WHAT YOU ARE ASKED TO DO> Leave out the images and repeat the listing below without a single change.
Start of SOURCE MATERIAL
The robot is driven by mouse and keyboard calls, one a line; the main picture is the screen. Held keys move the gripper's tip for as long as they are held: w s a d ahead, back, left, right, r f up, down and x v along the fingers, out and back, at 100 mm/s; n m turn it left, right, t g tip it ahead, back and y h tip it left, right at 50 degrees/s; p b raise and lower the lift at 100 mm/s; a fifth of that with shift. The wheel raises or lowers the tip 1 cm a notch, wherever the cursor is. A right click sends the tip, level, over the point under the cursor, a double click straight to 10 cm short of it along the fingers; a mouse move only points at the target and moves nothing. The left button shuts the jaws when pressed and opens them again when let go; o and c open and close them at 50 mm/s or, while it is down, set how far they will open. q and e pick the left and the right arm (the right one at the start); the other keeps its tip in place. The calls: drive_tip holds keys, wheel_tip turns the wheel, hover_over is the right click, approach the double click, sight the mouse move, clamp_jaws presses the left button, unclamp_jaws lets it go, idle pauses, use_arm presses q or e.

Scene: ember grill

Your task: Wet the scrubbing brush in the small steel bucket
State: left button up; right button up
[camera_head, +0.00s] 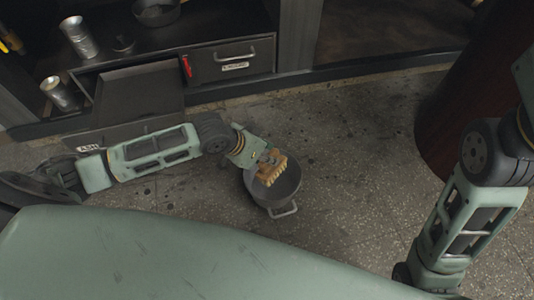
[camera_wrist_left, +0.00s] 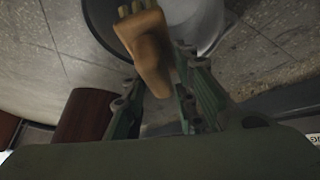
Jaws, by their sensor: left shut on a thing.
End of SOURCE MATERIAL
WRITTEN REPLY>
The robot is driven by mouse and keyboard calls, one a line; the main picture is the screen. Held keys move the gripper's tip for as long as they are held: w s a d ahead, back, left, right, r f up, down and x v along the fingers, out and back, at 100 mm/s; n m turn it left, right, t g tip it ahead, back and y h tip it left, right at 50 degrees/s; p b raise and lower the lift at 100 mm/s; a fifth of that with shift. The wheel raises or lowers the tip 1 cm a notch, wherever the cursor is. A right click sends the tip, level, over the point under the cursor, a double click straight to 10 cm short of it along the fingers; a mouse move only points at the target and moves nothing. The left button shuts the jaws when pressed and opens them again when let go; o and c open and close them at 50 mm/s or, while it is down, set how far they will open. q and e pick the left and the right arm (the right one at the start); the other keeps its tip in place. The calls: drive_tip holds keys, wheel_tip turns the wheel, hover_over is the right click, approach the double click, sight the mouse move, clamp_jaws presses the left button, unclamp_jaws lets it go, idle pauses, use_arm presses q or e.

Scene: ember grill

Your task: Wet the scrubbing brush in the small steel bucket
State: left button up; right button up
[camera_head, +0.00s] 
[camera_wrist_left, +0.00s] 
Jaws, by their sensor: left shut on a thing.

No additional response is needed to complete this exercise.